Mother Mary, who she? And a Greatest Hits already, really?

Certainly, the American pop phenom has big hitters in her corner. Charli xcx, fresh from her work on the soundtrack of Emerald Fennell’s Wuthering Heights, has written some of these songs. So has fellow English star FKA Twigs, hot from packing them in at the Mojave stage at Coachella. Also on board is Jack Antonoff, taking time off from his dayjob band Bleachers, winning 13 Grammys, and from being studio wingman to Taylor Swift, Lorde, Lana Del Rey, St. Vincent and Sabrina Carpenter. And this fortysomething music biz survivor around whom these red-hot creatives have coalesced is now signed to the record label offshoot of A24, the powerhouse cinematic provocateurs.

That star-chamber of collaborators neatly triangulates everything we need to know about Mother Mary without seeing the movie that bears her name. She’s a fictitious superstar, played by Anne Hathaway, in A24’s psychological thriller written and directed by David Lowery (A Ghost Story, The Green Knight). As the Mother Mary trailer teases, she’s Lady Gothic Gaga, an arthouse glamour-queen with a parasocial relationship with an adoring fanbase. And now she’s plotting a comeback tour, with killer costuming to match, which necessitates a reunion with her estranged former stylist/designer (Michaela Coel).

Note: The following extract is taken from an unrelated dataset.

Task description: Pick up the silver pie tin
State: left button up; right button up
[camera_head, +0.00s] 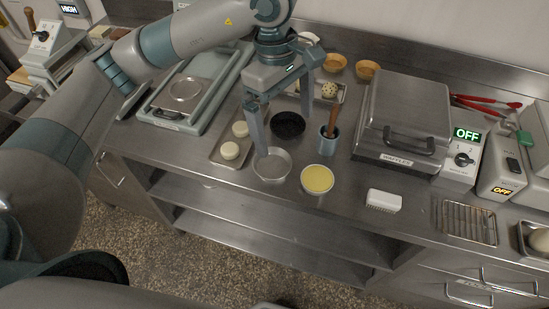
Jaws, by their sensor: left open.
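A shallow round silver pie tin (274,168) sits on the steel counter near its front edge. My left gripper (285,136) comes down from above and is open, with nothing between its fingers. Its nearer fingertip overlaps the back rim of the tin in the picture; I cannot tell whether it touches. The other finger is farther back and to the right, near a dark round tin (288,125). My right gripper does not show.
A yellow-filled tin (317,180) stands right of the silver tin. A small tray with pale dough rounds (217,155) is at left. A blue cup (327,144) holds a wooden-handled tool. A waffle iron (405,105) stands farther right, a white block (384,200) in front.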

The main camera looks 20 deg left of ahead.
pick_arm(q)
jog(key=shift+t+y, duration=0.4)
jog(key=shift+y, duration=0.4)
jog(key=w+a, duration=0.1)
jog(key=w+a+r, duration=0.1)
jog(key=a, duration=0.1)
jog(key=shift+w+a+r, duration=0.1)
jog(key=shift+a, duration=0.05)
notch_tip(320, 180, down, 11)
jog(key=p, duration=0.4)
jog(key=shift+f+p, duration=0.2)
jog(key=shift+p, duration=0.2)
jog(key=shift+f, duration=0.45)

“You are standing under the lights,” intones Coel’s Sam in voiceover. “Here you come. Marching down that aisle. You’re doing what you’re born to do. You open your mouth. You sing your song. Mother Mary. We’re reinventing you.” Cue… a flash of body-horror, the phrase “psychosexual affair”, a script Coel describes as “witchery”, and a two-year-plus filmmaking process Lowery has likened to Apocalypse Now.

Mother Mary, then. Spice World: The Movie it ain’t.

This default lead song on this seven-track soundtrack album – there’s also an 11-track Original Score album, by violinist and composer Daniel Hart, a frequent Lowery collaborator – is ‘My Mouth Is Lonely for You’, which we see Hathaway perform in the trailer. A breathy, burbling disco confection, it’s the poppiest, least, well, witchy song here, which is remarkable given that it’s the contribution of Twigs, the artist whose current album Eusexua could have served as a thematic template for the torrid, feverish passion at the heart of Mother Mary.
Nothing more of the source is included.